Green wall system coupled with slow sand filtration for efficient greywater management at households

Abstract

AbstractGreen walls are gaining attention for greywater management in the imminent terrestrial space and land constraint scenario. They have been tested primarily with greywater from a single source such as showers, hand or wash basins, laundry, and kitchen or a mix of a couple of these sources but barely with mixed greywater from all these household activities. Here, a green wall system coupled with a slow sand filter (SSF) was tested for managing household greywater. It consisted of a set of five serial hydraulic flow-connected reactors and an SSF unit. Each reactor housed an Epipremnum aureum sapling embedded in the support bed matrix, consisting of cocopeat and granular activated charcoal. The system operated at 150 cm d−1 hydraulic loading rate (HLR) achieved 90 ± 0.7%, 85 ± 4.5%, 72.9 ± 4.4%, and 60.6 ± 5.1% removal efficiencies for turbidity, chemical oxygen demand (COD), total nitrogen (TN), and total phosphorous (TP), respectively. The system maintained similar treatment performance with varying greywater strength when COD and TN were below ~400 and ~15 mg L−1, respectively.
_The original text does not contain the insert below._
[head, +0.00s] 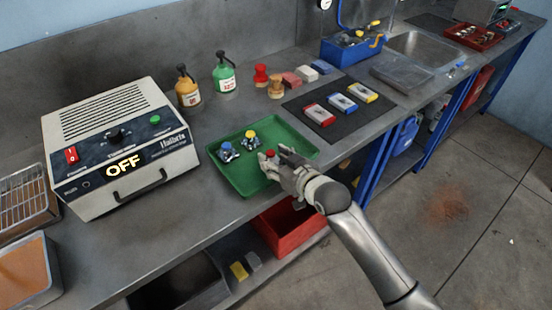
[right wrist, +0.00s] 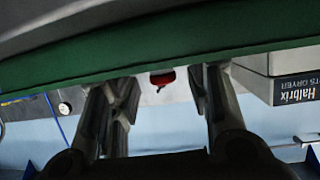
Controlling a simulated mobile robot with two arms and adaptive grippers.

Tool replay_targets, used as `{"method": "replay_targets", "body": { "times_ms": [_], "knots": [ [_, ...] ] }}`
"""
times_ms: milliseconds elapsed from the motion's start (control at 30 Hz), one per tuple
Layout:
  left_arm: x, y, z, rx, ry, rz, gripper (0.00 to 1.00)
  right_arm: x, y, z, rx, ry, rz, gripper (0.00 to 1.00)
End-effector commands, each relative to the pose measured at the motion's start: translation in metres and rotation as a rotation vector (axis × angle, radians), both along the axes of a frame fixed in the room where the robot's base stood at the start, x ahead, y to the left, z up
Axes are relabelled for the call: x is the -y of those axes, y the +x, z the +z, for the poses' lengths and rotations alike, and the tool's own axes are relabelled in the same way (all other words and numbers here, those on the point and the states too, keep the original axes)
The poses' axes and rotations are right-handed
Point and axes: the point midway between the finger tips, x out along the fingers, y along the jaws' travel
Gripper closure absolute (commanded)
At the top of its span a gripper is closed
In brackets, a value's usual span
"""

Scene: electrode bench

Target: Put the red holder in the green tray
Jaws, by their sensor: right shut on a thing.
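The green tray (head: 240,187) lies on the bench right of the white dryer. A blue-topped holder (head: 227,152) and a yellow-topped holder (head: 250,139) stand in its far left part. My right gripper (head: 271,162) is over the tray's right part, shut on the red holder (head: 270,154); only its red top shows clearly. In the right wrist view, a red part of it (right wrist: 162,78) shows between the two fingers, with the green tray's edge (right wrist: 160,60) across the picture. Whether the holder touches the tray floor, I cannot tell. My left gripper is not in view.
The dryer (head: 120,145) reads OFF. Two bottles (head: 224,75) stand behind the tray. A dark mat (head: 322,127) with several coloured boxes lies to its right. A red bin (head: 288,225) sits below the bench edge. Bare bench lies in front of the tray.

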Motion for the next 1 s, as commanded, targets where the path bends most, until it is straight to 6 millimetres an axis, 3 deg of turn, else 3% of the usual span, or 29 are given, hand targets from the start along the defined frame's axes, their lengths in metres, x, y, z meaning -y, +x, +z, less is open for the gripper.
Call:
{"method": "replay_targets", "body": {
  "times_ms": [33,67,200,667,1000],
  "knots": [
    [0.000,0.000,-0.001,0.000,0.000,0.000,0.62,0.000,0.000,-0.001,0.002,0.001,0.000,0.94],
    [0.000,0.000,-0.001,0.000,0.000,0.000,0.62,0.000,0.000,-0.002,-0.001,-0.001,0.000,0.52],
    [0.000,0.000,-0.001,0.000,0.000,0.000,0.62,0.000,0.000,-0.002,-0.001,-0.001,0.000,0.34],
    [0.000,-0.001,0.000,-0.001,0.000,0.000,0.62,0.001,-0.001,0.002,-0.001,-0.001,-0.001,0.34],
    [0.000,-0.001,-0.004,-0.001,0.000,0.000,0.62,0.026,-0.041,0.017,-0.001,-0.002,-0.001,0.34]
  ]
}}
The polished effluent produced by SSF operated at 187 cm d−1 HLR, with characteristics <5 mg L−1 COD, <2 NTU turbidity, <1 mg L−1 TN, ~0.5 mg L−1 TP, ~7.8 pH, and <100 MPN per 100 ml fecal coliforms, qualifies the standards for non-potable reuse applications. Along with reclaimed water reuse, green walls provide environmental benefits by fixing CO2 in plant biomass. Overall, the low-cost system offers efficient greywater management in an eco-friendly way with minimized resource consumption and areal footprint.